Don’t we have an expiration database? I mean the moment we move a file into the trash we know that in +7 days it has to get removed. So this information could be stored in the database?
And then a low priority background task could query the database over the day whenever the node is not very busy and delete pieces.
But in any case, if the day is the relevant factor, checking the dates would be sufficient once a day.

striker43 · May 27, 2023, 6:39am

I would love to be able to set a time as a config parameter at which these processes start every day. Right now it looks like it’s running on startup and then every day again around the container start-time.
That means that on my raspberry pi that is connected to multiple HDD‘s and has multiple nodes, the process usually runs for all storagenodes at the same time, because after a reboot all of them are started together.

Would be really nice to set different times for different nodes on the same machine to avoid overloading my little raspberry for one-two hours every day. Rest of the day he is more or less relaxed.

jammerdan · May 27, 2023, 6:42am

Fixed times are always bad as you really don’t know when the node gets hammered by up- or downloads or whatever is required.
In any case it would be required to define those tasks as low priority so that would not interfere. I think some resource optimization of the node software would be good.

Alexey · May 27, 2023, 7:16am

This database is basically cache and it’s updated when scanned pieces.
You may post it as an idea in the Storage Node feature requests - voting - Storj Community Forum (official) category or as an issue on our GitHub.

Alexey · May 27, 2023, 7:20am

you may start nodes with a delay, see

or write a batch script:

#!/bin/bash
docker compose up -d storagenode1
sleep 3600
docker compose up -d storagenode2
sleep 3600
docker compose up -d storagenode3

However, if your nodes on a separate disks, the parallel execution should not be a big problem.

jammerdan · May 29, 2023, 9:12am

And as these massive reads seem to be repeating I would like to know what is the current interval for the TrashChore as there seems to be no config setting to influence it. So what makes it start apart from node startup and at which times?

jammerdan · May 29, 2023, 2:15pm

I think you are right with that observation. On one node it has just started again causing massive reads:

[8451136184016877735,3844120539144758204] storj.io/storj/storagenode/pieces.(*TrashChore).Run() (elapsed: 24h2m55.26998826s, orphaned)
 [6348737124026641307,3844120539144758204] storj.io/storj/storagenode/pieces.(*Store).EmptyTrash() (elapsed: 2m50.150998187s)
  [7309767258812830858,3844120539144758204] storj.io/storj/storagenode/blobstore/filestore.(*blobStore).EmptyTrash() (elapsed: 2m50.150997772s)
   [8270797393599020410,3844120539144758204] storj.io/storj/storagenode/blobstore/filestore.(*Dir).EmptyTrash() (elapsed: 2m50.150998758s)
    [4948374601870305559,3844120539144758204] storj.io/storj/storagenode/blobstore/filestore.(*Dir).deleteWithStorageFormatInPath() (elapsed: 76.419µs)
    [8455491530434153,3844120539144758204] storj.io/storj/storagenode/blobstore/filestore.(*Dir).walkNamespaceInPath() (elapsed: 2m50.151005695s)

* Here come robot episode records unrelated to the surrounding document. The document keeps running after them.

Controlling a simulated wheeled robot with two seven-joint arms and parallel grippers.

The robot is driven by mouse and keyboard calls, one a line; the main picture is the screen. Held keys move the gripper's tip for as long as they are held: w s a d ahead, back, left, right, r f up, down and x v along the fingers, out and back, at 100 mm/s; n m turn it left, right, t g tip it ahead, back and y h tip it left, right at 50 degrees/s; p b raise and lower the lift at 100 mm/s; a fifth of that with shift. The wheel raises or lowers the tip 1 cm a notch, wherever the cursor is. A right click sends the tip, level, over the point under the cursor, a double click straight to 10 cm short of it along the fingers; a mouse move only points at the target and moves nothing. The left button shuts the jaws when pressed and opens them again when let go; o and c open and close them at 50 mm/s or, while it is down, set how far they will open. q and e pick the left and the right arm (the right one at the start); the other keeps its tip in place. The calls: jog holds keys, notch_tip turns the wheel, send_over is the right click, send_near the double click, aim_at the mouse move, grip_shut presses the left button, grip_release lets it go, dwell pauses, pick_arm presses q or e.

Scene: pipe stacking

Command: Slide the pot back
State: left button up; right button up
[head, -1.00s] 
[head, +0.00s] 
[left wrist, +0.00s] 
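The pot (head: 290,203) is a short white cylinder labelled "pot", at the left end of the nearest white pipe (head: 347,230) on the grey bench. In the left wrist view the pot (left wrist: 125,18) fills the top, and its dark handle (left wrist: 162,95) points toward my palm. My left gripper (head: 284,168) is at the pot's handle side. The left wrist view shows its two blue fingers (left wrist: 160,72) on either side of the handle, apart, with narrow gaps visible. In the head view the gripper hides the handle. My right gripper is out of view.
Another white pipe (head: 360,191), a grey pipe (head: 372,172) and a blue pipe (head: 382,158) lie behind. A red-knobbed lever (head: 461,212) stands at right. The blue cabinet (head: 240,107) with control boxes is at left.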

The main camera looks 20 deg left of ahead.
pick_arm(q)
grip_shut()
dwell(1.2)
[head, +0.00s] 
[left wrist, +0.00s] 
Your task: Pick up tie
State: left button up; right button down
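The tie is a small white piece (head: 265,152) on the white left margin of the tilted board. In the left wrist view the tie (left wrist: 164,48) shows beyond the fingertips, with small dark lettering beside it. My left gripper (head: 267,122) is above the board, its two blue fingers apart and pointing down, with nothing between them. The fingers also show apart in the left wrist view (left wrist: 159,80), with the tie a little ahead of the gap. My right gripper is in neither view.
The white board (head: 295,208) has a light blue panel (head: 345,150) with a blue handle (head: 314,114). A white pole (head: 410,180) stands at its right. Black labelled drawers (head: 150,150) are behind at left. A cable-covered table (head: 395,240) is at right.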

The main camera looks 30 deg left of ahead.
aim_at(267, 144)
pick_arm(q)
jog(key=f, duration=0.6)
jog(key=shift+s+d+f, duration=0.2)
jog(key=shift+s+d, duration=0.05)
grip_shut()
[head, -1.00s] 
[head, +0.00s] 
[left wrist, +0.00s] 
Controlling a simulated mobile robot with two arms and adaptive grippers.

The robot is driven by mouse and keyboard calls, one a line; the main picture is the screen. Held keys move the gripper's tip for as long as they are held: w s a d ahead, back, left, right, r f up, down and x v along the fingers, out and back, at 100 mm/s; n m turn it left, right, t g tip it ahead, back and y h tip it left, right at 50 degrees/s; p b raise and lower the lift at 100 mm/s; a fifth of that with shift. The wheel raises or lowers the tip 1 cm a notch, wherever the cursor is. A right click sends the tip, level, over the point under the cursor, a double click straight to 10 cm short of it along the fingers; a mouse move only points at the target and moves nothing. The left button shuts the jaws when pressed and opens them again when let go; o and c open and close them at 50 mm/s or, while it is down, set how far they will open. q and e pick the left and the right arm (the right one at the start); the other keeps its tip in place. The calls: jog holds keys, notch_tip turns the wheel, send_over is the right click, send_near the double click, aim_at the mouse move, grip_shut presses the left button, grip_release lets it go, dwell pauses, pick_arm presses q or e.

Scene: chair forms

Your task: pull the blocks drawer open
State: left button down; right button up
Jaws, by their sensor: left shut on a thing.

And there is no config.yaml setting for this.

Alexey · May 30, 2023, 3:17am

It’s hardcoded

github.com

storj/storj/blob/4791a6422dd5b5a29f6fb036b73f3717671519aa/storagenode/peer.go#L494


      
          
          
		peer.Storage2.PieceDeleter = pieces.NewDeleter(log.Named("piecedeleter"), peer.Storage2.Store, config.Storage2.DeleteWorkers, config.Storage2.DeleteQueueSize)
          		peer.Services.Add(lifecycle.Item{
          			Name:  "PieceDeleter",
          			Run:   peer.Storage2.PieceDeleter.Run,
          			Close: peer.Storage2.PieceDeleter.Close,
          		})
          
          
		peer.Storage2.TrashChore = pieces.NewTrashChore(
          			log.Named("pieces:trash"),
          			24*time.Hour,   // choreInterval: how often to run the chore
          			7*24*time.Hour, // trashExpiryInterval: when items in the trash should be deleted
          			peer.Storage2.Trust,
          			peer.Storage2.Store,
          		)
          		peer.Services.Add(lifecycle.Item{
          			Name:  "pieces:trash",
          			Run:   peer.Storage2.TrashChore.Run,
          			Close: peer.Storage2.TrashChore.Close,
          		})

jammerdan · May 30, 2023, 4:00am

OMG!

MattJE96011 · May 30, 2023, 4:05am

Something really needs to change with this process or my Storj days might be coming to an end very quickly… which I really don’t want to happen. My server keeps crashing now due to this. Server has been running fine all month but had to reboot for other reasons. Reboot and minutes later the whole system locks up over and over again. Filewalker is off on all of them, yet 17 drives all pegged at 100%. Databases all run on an SSD pool but that literally makes no differene anyway. If I don’t start the nodes it runs fine. With them running CPU is only ~10% and RAM is 33/128 so no issues there. But again, all drives used for Storj are pegged. I don’t have any other tasks accessing the drives, it’s all Storj. There’s no way this is a sustainable if this is how it confinues to work.